*RECORDS SUPPLIED*.
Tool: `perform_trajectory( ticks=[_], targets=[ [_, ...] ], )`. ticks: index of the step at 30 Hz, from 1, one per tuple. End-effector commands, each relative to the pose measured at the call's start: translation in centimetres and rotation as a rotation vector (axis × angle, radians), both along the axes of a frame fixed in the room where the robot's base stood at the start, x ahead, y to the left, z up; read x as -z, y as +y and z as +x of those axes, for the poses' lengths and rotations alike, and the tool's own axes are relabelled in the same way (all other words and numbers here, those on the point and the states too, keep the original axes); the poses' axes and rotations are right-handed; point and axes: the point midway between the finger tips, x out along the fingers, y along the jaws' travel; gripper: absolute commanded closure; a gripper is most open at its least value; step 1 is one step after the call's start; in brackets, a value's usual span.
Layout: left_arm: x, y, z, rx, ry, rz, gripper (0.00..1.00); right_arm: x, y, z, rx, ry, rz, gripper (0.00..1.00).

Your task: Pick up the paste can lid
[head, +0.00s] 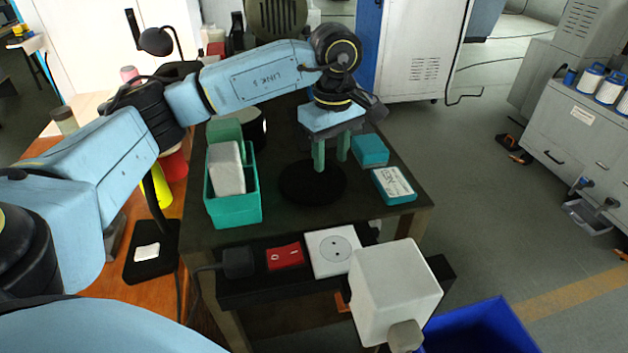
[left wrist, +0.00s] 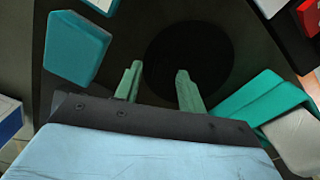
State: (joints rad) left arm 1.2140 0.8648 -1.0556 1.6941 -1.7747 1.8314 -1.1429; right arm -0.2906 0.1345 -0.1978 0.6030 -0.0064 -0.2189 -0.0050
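A flat, round black disc (head: 312,186), which I take to be the paste can lid, lies on the dark table top. It also shows in the left wrist view (left wrist: 190,52) as a plain black circle. My left gripper (head: 331,163) points down over the disc's far right part. Its two green fingers are apart with nothing between them. In the left wrist view the fingertips (left wrist: 158,70) overlap the near edge of the disc. I cannot tell whether they touch it. My right gripper is not in view.
An open teal box (head: 234,209) holding a pale block (head: 226,168) stands left of the disc. Two small teal boxes, one plain (head: 370,150) and one labelled (head: 393,186), lie right. A socket strip (head: 333,252) runs along the front. A white box (head: 396,290) stands before it.

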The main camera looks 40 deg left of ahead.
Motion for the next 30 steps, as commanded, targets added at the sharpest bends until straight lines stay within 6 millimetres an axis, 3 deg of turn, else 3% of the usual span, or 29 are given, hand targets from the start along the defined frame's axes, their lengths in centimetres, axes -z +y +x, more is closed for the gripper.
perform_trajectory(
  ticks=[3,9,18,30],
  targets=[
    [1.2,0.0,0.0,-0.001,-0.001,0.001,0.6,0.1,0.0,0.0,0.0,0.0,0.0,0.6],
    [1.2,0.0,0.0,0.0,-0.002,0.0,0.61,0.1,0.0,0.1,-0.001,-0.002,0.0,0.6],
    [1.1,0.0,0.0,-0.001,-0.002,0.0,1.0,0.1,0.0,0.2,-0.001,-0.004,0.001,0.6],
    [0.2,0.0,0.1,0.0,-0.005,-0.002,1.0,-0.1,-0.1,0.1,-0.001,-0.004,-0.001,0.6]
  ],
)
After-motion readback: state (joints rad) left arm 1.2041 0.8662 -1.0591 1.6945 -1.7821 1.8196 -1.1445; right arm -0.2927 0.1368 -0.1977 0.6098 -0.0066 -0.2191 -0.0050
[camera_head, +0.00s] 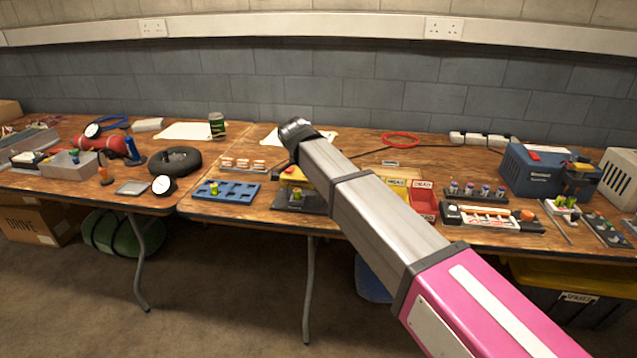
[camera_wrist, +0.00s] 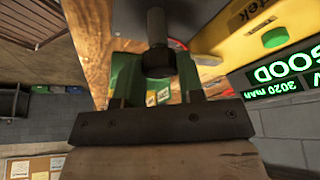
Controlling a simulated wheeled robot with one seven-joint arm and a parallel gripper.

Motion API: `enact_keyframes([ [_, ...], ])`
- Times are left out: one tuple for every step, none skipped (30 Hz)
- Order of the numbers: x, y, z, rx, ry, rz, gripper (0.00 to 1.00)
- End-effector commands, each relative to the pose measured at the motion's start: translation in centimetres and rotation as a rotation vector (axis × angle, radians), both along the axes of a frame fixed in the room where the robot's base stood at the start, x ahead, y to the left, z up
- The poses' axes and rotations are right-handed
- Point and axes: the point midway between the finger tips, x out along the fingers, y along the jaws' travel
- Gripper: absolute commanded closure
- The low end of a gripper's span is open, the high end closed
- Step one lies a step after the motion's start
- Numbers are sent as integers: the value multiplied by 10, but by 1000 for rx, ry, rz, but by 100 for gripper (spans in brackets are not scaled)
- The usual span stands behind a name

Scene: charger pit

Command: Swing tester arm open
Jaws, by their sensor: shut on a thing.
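The yellow tester (camera_wrist: 235,50) fills the upper right of the wrist view. It has a green button, and its screen (camera_wrist: 285,80) shows GOOD and 2020 mAh in green. The tester arm (camera_wrist: 157,28), a grey rod with a dark collar, comes in from the top. My gripper (camera_wrist: 157,72) has its green fingers on both sides of the collar and is shut on it. In the head view the tester (camera_head: 291,174) stands on the bench, partly covered by my arm, and my gripper is hidden there.
A blue tray (camera_head: 228,191) with a green-topped cell stands left of the tester. A red bin (camera_head: 424,205) and a charger strip (camera_head: 490,219) stand to the right. A blue power unit (camera_head: 540,172) is farther right.

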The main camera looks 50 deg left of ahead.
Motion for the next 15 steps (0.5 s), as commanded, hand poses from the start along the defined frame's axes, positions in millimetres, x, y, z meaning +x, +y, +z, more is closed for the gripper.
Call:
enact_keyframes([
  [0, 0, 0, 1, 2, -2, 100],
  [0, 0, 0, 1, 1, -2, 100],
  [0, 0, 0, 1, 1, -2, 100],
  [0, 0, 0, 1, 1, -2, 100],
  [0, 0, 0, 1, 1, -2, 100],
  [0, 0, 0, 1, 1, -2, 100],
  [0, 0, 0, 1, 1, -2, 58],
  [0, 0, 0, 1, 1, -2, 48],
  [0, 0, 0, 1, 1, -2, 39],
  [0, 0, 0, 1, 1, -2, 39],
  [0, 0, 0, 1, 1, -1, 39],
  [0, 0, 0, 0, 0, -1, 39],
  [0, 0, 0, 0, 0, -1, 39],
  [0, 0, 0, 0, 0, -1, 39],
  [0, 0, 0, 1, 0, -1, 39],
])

*THE PROBLEM*. From the listing, copy each line containing the word "main".

*ANSWER TO THIS EXERCISE*.
The main camera looks 40 deg left of ahead.
The main camera looks 50 deg left of ahead.

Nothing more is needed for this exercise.